Start of Data records

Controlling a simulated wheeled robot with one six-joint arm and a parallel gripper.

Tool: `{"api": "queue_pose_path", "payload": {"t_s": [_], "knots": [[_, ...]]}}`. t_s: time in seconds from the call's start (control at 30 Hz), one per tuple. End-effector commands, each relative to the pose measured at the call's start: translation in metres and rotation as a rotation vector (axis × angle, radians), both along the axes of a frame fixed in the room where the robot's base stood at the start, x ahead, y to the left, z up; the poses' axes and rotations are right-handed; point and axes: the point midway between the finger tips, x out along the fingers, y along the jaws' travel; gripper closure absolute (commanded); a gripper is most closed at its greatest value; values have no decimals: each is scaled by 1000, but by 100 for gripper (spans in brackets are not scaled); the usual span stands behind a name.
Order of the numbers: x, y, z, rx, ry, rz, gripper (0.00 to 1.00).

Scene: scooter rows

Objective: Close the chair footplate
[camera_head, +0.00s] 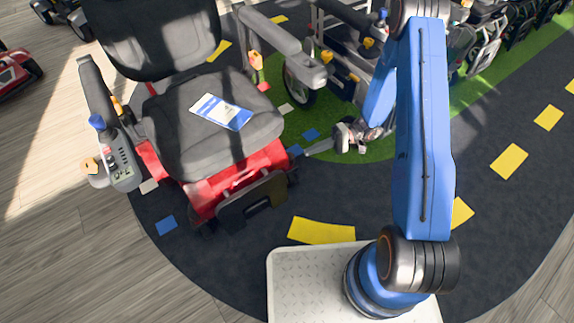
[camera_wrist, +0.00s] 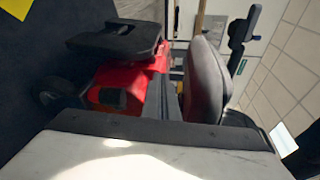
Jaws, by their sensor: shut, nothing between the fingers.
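The power chair has a grey seat (camera_head: 215,125) and a red base (camera_head: 240,172). Its black footplate (camera_head: 252,203) is at the front of the base, low over the dark floor. My gripper (camera_head: 312,149) is shut and empty, beside the chair's front right corner, pointing left toward the base. In the wrist view the footplate (camera_wrist: 118,38) shows at upper left, sticking out from the red base (camera_wrist: 125,85), apart from the pale gripper body along the bottom edge. The seat (camera_wrist: 207,80) is right of it. The footplate's exact angle is hard to tell.
A blue and white leaflet (camera_head: 221,111) lies on the seat. A joystick controller (camera_head: 115,160) is on the left armrest. Other mobility chairs (camera_head: 345,55) stand behind my arm. Dark floor with yellow patches (camera_head: 320,230) is open in front of the chair.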

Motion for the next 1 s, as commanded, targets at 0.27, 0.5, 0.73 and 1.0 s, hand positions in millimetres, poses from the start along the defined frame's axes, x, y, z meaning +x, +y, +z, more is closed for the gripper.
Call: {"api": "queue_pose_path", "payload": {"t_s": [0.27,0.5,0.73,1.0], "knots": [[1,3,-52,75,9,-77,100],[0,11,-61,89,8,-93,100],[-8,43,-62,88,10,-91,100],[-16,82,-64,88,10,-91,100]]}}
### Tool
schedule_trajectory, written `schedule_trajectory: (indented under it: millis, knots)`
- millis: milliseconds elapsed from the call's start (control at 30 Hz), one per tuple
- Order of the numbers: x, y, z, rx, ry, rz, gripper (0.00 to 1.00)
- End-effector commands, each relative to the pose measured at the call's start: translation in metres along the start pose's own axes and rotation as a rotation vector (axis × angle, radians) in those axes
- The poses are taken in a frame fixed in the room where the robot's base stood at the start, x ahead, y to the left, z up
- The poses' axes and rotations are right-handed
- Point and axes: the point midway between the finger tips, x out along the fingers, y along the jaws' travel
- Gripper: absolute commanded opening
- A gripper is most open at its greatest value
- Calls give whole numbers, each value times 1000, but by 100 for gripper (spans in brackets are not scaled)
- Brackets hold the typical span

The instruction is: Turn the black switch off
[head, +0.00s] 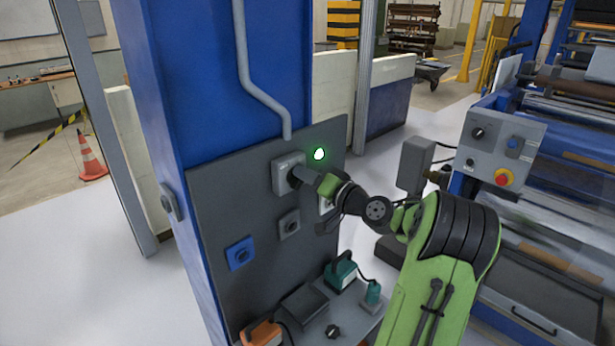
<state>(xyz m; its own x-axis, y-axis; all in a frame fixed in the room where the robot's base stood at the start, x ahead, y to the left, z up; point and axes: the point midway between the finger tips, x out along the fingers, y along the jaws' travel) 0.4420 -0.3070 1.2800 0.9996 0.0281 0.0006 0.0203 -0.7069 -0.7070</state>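A light grey switch box (286,166) is mounted on the upper part of the dark panel, near the end of a grey conduit. My gripper (298,177) reaches in from the right and its tip is at the front of this box. The gripper covers the middle of the box, so I cannot make out the switch there, its position or whether I touch it. I cannot see whether the fingers are open or shut. A green lamp (319,154) glows just right of the box. Below is a grey box with a dark knob (290,225).
A blue box with a dark knob (240,254) is lower left on the dark panel (255,205). Another pale box (325,206) is partly hidden behind my arm. Tools lie on a shelf (345,322) below. A machine control box (500,145) stands at right.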

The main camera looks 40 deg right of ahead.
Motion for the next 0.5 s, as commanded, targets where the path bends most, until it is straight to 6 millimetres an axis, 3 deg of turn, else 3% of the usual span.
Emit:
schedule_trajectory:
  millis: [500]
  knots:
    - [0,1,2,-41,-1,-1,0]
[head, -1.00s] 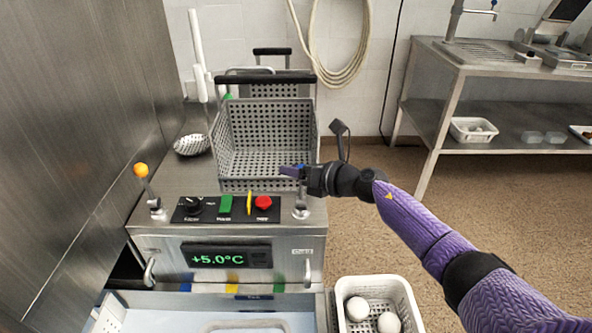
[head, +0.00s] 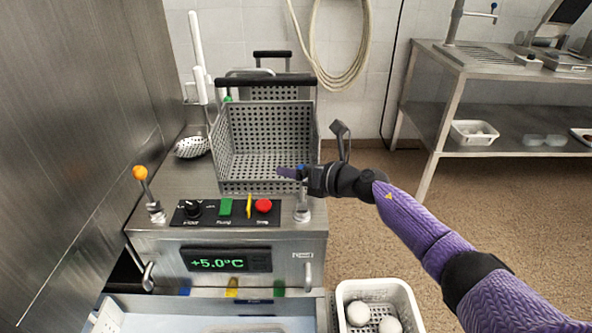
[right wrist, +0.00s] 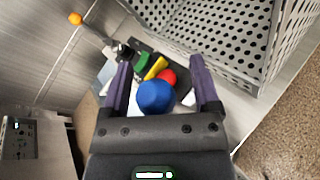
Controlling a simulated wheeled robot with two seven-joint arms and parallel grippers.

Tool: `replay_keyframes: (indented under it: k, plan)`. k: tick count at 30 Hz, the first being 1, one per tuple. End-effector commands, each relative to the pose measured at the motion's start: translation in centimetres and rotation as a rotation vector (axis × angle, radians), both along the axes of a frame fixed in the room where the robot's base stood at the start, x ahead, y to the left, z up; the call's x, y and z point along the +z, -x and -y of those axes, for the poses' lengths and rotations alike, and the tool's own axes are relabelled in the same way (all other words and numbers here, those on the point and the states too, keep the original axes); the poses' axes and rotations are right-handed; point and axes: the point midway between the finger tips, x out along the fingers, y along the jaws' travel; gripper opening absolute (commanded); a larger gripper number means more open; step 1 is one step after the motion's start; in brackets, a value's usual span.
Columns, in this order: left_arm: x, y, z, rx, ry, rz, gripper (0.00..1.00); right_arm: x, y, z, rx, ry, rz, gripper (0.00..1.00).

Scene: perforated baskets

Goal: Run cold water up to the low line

End of Data records

**What the task asks**
All of the entries need to be transcribed word for word; pictures are left out.

**Written solution**
Controlling a simulated wheeled robot with one six-joint arm and a parallel gripper.

Tool: `{"api": "queue_pose_path", "payload": {"t_s": [_], "knots": [[_, ...]]}}`. t_s: time in seconds from the call's start (control at 30 Hz), one per tuple. End-effector commands, each relative to the pose measured at the call's start: translation in metres and rotation as a rotation vector (axis × angle, radians), both along the axes of a frame fixed in the room where the robot's base stood at the start, x ahead, y to the left, z up; the poses' axes and rotations are right-handed; point and axes: the point midway between the finger tips, x out along the fingers, y along the jaws' travel; gripper closure absolute (commanded); a gripper is most closed at its greatest value; values have no decimals: each is scaled by 1000, but by 100 for gripper (spans in brackets are not scaled); the usual span stands behind a name.
Order of the numbers: x, y, z, rx, ry, rz, gripper (0.00 to 1.00).

Scene: scooter rows

Objective: Close the chair footplate
[camera_head, +0.00s] 
[camera_wrist, +0.00s] 
Jaws, by their sensor: shut, nothing between the fingers.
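The power chair has a grey seat (camera_head: 215,125) and a red base (camera_head: 240,172). Its black footplate (camera_head: 252,203) is at the front of the base, low over the dark floor. My gripper (camera_head: 312,149) is shut and empty, beside the chair's front right corner, pointing left toward the base. In the wrist view the footplate (camera_wrist: 118,38) shows at upper left, sticking out from the red base (camera_wrist: 125,85), apart from the pale gripper body along the bottom edge. The seat (camera_wrist: 207,80) is right of it. The footplate's exact angle is hard to tell.
A blue and white leaflet (camera_head: 221,111) lies on the seat. A joystick controller (camera_head: 115,160) is on the left armrest. Other mobility chairs (camera_head: 345,55) stand behind my arm. Dark floor with yellow patches (camera_head: 320,230) is open in front of the chair.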

Motion for the next 1 s, as commanded, targets at 0.27, 0.5, 0.73 and 1.0 s, hand positions in millimetres, poses from the start along the defined frame's axes, x, y, z meaning +x, +y, +z, more is closed for the gripper.
Call: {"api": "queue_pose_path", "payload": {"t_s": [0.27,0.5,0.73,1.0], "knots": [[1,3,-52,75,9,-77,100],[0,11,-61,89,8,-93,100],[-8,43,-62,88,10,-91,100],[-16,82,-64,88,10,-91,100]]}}
### Tool
schedule_trajectory, written `schedule_trajectory: (indented under it: millis, knots)`
- millis: milliseconds elapsed from the call's start (control at 30 Hz), one per tuple
- Order of the numbers: x, y, z, rx, ry, rz, gripper (0.00 to 1.00)
- End-effector commands, each relative to the pose measured at the call's start: translation in metres along the start pose's own axes and rotation as a rotation vector (axis × angle, radians) in those axes
- The poses are taken in a frame fixed in the room where the robot's base stood at the start, x ahead, y to the left, z up
- The poses' axes and rotations are right-handed
- Point and axes: the point midway between the finger tips, x out along the fingers, y along the jaws' travel
- Gripper: absolute commanded opening
- A gripper is most open at its greatest value
- Calls give whole numbers, each value times 1000, but by 100 for gripper (spans in brackets are not scaled)
- Brackets hold the typical span

The instruction is: Turn the black switch off
[head, +0.00s] 
<state>(xyz m; its own x-axis, y-axis; all in a frame fixed in the room where the robot's base stood at the start, x ahead, y to the left, z up; point and axes: the point midway between the finger tips, x out along the fingers, y along the jaws' travel) 0.4420 -0.3070 1.2800 0.9996 0.0281 0.0006 0.0203 -0.7069 -0.7070</state>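A light grey switch box (286,166) is mounted on the upper part of the dark panel, near the end of a grey conduit. My gripper (298,177) reaches in from the right and its tip is at the front of this box. The gripper covers the middle of the box, so I cannot make out the switch there, its position or whether I touch it. I cannot see whether the fingers are open or shut. A green lamp (319,154) glows just right of the box. Below is a grey box with a dark knob (290,225).
A blue box with a dark knob (240,254) is lower left on the dark panel (255,205). Another pale box (325,206) is partly hidden behind my arm. Tools lie on a shelf (345,322) below. A machine control box (500,145) stands at right.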

The main camera looks 40 deg right of ahead.
Motion for the next 0.5 s, as commanded, targets where the path bends most, until it is straight to 6 millimetres an axis, 3 deg of turn, else 3% of the usual span.
Emit:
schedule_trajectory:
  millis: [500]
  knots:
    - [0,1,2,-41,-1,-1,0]
[head, -1.00s] 
[head, +0.00s] 
[right wrist, +0.00s] 
Controlling a simulated wheeled robot with two seven-joint arms and parallel grippers.

Tool: `replay_keyframes: (indented under it: k, plan)`. k: tick count at 30 Hz, the first being 1, one per tuple. End-effector commands, each relative to the pose measured at the motion's start: translation in centimetres and rotation as a rotation vector (axis × angle, radians), both along the axes of a frame fixed in the room where the robot's base stood at the start, x ahead, y to the left, z up; the call's x, y and z point along the +z, -x and -y of those axes, for the poses' lengths and rotations alike, and the tool's own axes are relabelled in the same way (all other words and numbers here, those on the point and the states too, keep the original axes); the poses' axes and rotations are right-handed; point and axes: the point midway between the finger tips, x out along the fingers, y along the jaws' travel; gripper opening absolute (commanded); a larger gripper number means more open; step 1 is one step after the motion's start; in brackets, a value's usual span.
Columns, in this order: left_arm: x, y, z, rx, ry, rz, gripper (0.00..1.00); right_arm: x, y, z, rx, ry, rz, gripper (0.00..1.00).

Scene: perforated baskets

Goal: Run cold water up to the low line

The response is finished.